Debora e Fernanda, que trabalharam juntas na TV e na peça "Cinco Vezes Comédia", conheceram-se na coxia de um teatro, enquanto seus pais, Jonas Bloch e Fernanda Montenegro, levavam "É" (76), de Millôr Fernandes.
Um encontro com a escritora e roteirista Patrícia Melo na ponte aérea fecundou a montagem da peça "Duas Mulheres e um Cadáver", que, depois de estrear em agosto de 2000, no Rio, chega a São Paulo no próximo sábado.
A peça, da autora de "O Matador" (Companhia das Letras), dirigida pelo veterano Aderbal Freire-Filho ("Mulher Carioca aos 22 Anos") e com cenário e direção de arte de Daniela "Dani" Thomas, mostra duas mulheres, Beatriz (Debora) e Ana (Fernanda), que amaram um psicanalista (Ricardo Pavão) assassinado em seu consultório na primeira cena.

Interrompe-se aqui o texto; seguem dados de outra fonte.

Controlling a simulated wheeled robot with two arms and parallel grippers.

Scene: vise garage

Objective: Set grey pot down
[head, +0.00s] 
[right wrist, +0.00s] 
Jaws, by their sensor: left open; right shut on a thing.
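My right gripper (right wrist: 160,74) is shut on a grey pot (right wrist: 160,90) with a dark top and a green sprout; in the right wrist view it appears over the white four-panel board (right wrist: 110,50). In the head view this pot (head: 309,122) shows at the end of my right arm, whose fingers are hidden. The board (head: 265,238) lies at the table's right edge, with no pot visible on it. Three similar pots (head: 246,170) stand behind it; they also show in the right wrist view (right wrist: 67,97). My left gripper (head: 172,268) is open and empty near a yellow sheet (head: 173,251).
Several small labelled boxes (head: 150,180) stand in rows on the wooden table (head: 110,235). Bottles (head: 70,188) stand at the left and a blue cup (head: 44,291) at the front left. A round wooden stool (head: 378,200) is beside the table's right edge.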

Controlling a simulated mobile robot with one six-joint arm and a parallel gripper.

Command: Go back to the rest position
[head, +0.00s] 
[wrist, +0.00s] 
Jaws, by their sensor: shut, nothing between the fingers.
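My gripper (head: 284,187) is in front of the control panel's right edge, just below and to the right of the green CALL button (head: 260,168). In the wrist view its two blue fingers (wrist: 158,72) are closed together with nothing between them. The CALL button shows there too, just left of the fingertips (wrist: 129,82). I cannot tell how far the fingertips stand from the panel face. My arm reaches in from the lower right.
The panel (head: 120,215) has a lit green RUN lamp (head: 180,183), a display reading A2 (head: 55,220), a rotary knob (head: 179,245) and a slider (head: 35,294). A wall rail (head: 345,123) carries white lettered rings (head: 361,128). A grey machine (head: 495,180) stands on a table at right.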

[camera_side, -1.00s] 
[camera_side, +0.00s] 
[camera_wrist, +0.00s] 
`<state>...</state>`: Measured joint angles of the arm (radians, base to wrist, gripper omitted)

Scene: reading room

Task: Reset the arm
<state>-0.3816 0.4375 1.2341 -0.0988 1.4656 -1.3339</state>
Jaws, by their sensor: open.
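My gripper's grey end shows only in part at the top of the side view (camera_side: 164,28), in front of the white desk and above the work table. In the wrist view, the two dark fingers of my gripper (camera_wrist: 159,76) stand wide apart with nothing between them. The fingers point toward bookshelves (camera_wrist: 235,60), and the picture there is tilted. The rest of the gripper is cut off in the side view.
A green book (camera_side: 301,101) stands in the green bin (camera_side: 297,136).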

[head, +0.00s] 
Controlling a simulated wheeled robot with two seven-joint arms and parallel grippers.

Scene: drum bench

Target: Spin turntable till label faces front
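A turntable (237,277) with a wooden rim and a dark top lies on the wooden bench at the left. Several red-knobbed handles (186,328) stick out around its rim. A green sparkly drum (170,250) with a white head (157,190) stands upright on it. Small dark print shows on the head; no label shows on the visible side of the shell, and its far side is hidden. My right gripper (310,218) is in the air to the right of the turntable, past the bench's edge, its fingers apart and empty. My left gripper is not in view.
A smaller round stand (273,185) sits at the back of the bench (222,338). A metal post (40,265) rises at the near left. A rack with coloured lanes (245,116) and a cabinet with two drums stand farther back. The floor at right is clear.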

O espetáculo fica em SP até maio.
Folha - Foi durante a temporada de "Cinco Vezes Comédia" que vocês planejaram trabalhar juntas?
Fernanda Torres - A idéia veio antes, quando eu tinha 17 anos.
Folha - Vocês estudaram na mesma escola?
Fernanda - Sim. Mas a Debi era da turma do meu irmão (o cineasta Cláudio Torres).
Debora Bloch - Senti que ela não quer entregar a minha idade, mas eu sou mais velha. E, por isso, sou mais inteligente, mais sábia.
Fernanda - Quando crescer, quero ser igual a Debi. Depois da escola, a vida levou cada uma a um canto. Produzimos "Cinco Vezes" pensando em nos reaproximar. Temos muitas afinidades artísticas, além de sermos produtoras.
Debora - Temos uma inquietação parecida, apesar de trajetórias diferentes.
Fernanda - Encontrei Patrícia Melo e falei que procurávamos um texto. Ela então disse que tinha uma peça curta.
Debora - Pensamos em como transformar aquele texto pequeno em uma peça. Foi um processo com Patrícia. Tínhamos encontros para transformar a palavra literária em ação. Tudo partiu do que estava escrito no texto.
Folha - Na leitura da peça na Folha, as pessoas riram muito. Você sabiam que era uma comédia?
Fernanda - A gente ficou muito assustada até.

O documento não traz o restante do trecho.